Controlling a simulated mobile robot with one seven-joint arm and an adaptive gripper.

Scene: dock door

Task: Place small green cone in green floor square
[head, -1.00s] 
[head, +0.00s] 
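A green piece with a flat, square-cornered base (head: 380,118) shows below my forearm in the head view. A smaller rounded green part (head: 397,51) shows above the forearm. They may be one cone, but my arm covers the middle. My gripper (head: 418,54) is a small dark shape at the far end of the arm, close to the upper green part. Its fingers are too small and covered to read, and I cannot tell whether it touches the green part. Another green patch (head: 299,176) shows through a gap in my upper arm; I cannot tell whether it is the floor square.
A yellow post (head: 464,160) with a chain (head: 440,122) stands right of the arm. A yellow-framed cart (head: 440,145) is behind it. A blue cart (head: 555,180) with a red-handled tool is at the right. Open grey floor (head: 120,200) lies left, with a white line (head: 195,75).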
______
* [THE REQUEST]: Exactly repeat the lines running from the top of the listing to the line bearing "[head, -1.00s]", both of those lines included, and only them.

* [SOLVED EXERCISE]:
Controlling a simulated mobile robot with one seven-joint arm and an adaptive gripper.

Scene: dock door

Task: Place small green cone in green floor square
[head, -1.00s] 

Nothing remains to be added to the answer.